Quem é Kazuo Ishiguro? A
secretária permanente da Academia sueca descreveu-o como sendo uma nebulosa que
anda por aí no universo literário: "Se misturarmos Jane Austen e Franz
Kafka, encontramos Ishiguro de uma forma resumida. Será preciso acrescentar a
esta mistura um pouco de Marcel Proust, e sem se misturar muito, temos a sua
escrita. Que é ao mesmo tempo um escritor de grande integridade e que
desenvolveu um estilo muito próprio". Minutos antes, Sara Danius tinha
justificado a escolha de Ishiguro assim: "Alguém, que em romances de uma
grande força emocional, não esconde o abismo entre o sentido do ilusório e a
sua ligação para o mundo".
O site do Nobel deu
imediatamente início a um inquérito em que se opta por já leu ou não Kazuo
Ishiguro? Os gráficos eram explícitos na relativa ignorância do autor, pois em
duas mil respostas nas duas horas seguintes só 39% referia que conhecia a obra
do ex-nipónico e agora inglês. Mas há muitos leitores que gostam da sua obra e acompanham
o seu percurso, é o caso de Salman Rushdie, seu amigo e um dos que mais uma vez
perdeu a corrida do Nobel, que logo twitou: "Muitos parabéns ao meu velho
amigo Ish, cujo trabalho eu amo e admiro desde que li A Pale View of Hills (As
Colinas de Nagasáqui).

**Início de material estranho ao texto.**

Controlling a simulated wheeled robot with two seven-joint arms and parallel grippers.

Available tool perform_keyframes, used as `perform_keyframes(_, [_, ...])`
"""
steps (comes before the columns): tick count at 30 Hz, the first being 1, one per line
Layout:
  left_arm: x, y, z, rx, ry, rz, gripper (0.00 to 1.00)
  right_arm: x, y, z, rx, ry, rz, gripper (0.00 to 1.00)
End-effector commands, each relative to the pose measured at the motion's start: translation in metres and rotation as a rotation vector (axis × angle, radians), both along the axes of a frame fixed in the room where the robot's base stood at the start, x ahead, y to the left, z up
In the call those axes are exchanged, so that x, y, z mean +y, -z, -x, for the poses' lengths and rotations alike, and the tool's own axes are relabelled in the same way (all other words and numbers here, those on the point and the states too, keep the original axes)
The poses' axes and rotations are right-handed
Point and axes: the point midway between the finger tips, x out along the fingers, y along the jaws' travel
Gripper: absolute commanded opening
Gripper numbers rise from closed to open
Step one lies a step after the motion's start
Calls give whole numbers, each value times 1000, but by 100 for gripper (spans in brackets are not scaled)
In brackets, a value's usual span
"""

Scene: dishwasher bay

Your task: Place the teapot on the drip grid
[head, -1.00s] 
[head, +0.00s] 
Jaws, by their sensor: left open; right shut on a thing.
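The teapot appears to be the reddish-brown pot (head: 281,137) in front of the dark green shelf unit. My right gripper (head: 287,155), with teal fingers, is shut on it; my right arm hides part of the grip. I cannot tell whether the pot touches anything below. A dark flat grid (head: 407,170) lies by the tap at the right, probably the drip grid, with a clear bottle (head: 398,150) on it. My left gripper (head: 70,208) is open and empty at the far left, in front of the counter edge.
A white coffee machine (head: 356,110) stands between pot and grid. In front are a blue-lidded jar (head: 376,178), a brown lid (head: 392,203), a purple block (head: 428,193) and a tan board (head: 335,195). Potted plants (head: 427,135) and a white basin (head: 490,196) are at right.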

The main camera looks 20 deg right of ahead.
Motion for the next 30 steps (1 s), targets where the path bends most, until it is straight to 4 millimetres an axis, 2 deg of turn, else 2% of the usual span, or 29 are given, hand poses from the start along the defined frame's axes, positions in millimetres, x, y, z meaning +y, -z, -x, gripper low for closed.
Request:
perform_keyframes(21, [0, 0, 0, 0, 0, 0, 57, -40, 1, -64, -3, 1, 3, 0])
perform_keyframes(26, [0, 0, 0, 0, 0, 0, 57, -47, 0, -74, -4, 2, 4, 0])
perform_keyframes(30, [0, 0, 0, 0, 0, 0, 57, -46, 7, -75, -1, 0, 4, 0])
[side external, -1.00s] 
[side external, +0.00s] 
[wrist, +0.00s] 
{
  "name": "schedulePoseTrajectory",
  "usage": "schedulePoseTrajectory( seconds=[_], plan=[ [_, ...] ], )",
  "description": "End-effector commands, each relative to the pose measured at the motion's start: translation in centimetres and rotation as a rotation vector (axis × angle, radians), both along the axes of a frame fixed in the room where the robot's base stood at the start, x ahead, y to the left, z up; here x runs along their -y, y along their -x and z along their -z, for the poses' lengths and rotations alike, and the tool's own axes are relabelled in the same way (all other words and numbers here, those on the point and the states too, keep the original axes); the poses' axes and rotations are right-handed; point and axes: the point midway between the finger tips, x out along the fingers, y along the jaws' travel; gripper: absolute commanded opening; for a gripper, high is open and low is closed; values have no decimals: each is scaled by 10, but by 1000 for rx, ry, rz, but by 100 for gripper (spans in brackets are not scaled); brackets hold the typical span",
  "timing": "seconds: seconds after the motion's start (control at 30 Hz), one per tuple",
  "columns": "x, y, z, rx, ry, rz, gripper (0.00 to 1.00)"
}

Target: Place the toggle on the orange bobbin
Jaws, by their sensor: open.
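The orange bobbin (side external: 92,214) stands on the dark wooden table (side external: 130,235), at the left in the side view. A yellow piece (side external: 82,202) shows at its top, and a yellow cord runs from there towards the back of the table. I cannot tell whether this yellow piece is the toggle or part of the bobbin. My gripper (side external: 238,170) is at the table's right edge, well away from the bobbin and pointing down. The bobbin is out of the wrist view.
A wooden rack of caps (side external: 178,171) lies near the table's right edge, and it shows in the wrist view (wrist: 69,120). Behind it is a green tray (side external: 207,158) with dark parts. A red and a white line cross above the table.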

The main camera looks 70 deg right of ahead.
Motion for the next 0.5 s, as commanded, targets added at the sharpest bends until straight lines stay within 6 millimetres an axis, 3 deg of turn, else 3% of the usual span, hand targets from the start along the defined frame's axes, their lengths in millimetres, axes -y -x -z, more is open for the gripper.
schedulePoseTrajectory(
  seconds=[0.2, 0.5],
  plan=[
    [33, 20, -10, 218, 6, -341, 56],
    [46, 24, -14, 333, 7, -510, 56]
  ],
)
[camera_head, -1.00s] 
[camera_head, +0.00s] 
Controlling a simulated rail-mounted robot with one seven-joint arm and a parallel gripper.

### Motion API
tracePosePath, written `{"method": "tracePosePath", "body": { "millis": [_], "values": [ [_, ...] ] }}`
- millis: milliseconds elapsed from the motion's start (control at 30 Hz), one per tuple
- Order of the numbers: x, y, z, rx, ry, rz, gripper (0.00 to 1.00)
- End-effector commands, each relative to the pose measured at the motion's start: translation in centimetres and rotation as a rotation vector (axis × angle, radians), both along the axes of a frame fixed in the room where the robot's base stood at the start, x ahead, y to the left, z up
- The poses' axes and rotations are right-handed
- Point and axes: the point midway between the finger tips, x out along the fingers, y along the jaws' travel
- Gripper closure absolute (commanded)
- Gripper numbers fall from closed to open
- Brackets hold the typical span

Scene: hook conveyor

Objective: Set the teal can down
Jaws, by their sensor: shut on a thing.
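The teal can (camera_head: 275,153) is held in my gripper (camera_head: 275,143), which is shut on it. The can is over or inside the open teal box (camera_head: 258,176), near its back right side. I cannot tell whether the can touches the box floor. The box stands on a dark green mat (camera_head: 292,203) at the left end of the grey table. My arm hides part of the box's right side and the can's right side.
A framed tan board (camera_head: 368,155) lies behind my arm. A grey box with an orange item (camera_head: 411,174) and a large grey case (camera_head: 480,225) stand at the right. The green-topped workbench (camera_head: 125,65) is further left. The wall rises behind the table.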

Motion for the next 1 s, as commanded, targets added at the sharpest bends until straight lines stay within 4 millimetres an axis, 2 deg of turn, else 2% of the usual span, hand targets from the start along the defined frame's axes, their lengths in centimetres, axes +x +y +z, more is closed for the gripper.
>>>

E ele toca guitarra e compõe canções, também! Roll
over Bob Dylan".
Poder-se ia dizer que
estava revelada a principal razão da escolha do júri liderado por Sara Danius,
que no ano passado impôs o músico norte-americano aos seus colegas, o facto de
haver música em força no escritor. O que é assumido pelo próprio pois ainda há
uns tempos escreveu um artigo no jornal The Guardian, ilustrado por
uma fotografia dele a tocar guitarra, em que contava como a canção de Ruby"s
Arms de Tom Waits serviu de inspiração para escrever a versão final do seu
romance mais conhecido e premiado, Os Despojos do Dia.
Vale a pena passar os
olhos por essa confissão recente, pois Kazuo Ishiguro refere no texto que
"as pessoas acham que o escritor deve trabalhar muitas horas", mas
ele contrapõe que mais de "quatro horas de escrita contínua diminui o
rendimento". Ora, isto dá imediatamente algum suporte às primeiras
opiniões que torceram o nariz a esta escolha da Academia Sueca, afinal até as
preferências dos apostadores nas agências colocavam no Top 10 escritores com
outra dimensão, principalmente com mais obra e muito mais horas de dedicação à
escrita. É que Ishiguro não escreveu até ao momento sequer uma dezena de
livros, rivalizando esta produção com um número maior de contos e de guiões. Ou
não seja o seu livro mais famoso uma espécie de Downton Abbey do passado, onde
Emma Thompson e Anthony Hopkins transcendem o texto com as suas interpretações
do "aclamado" Os Despojos do Dia.
Biblio e
biografia
A própria biografia
fornecida pela Academia confirma esse breve percurso, valorizando o facto de
que "além dos seus oito livros tem escrito vários guiões para cinema e
televisão". Não deixa de potenciar a sua vertente de escritor de
fantástico, como é o caso do romance que se passa numa Inglaterra distópica ao
dizer sobre ele: "Ishiguro introduz uma corrente fria subterrânea de
ficção científica na sua escrita, bem como várias influências musicais."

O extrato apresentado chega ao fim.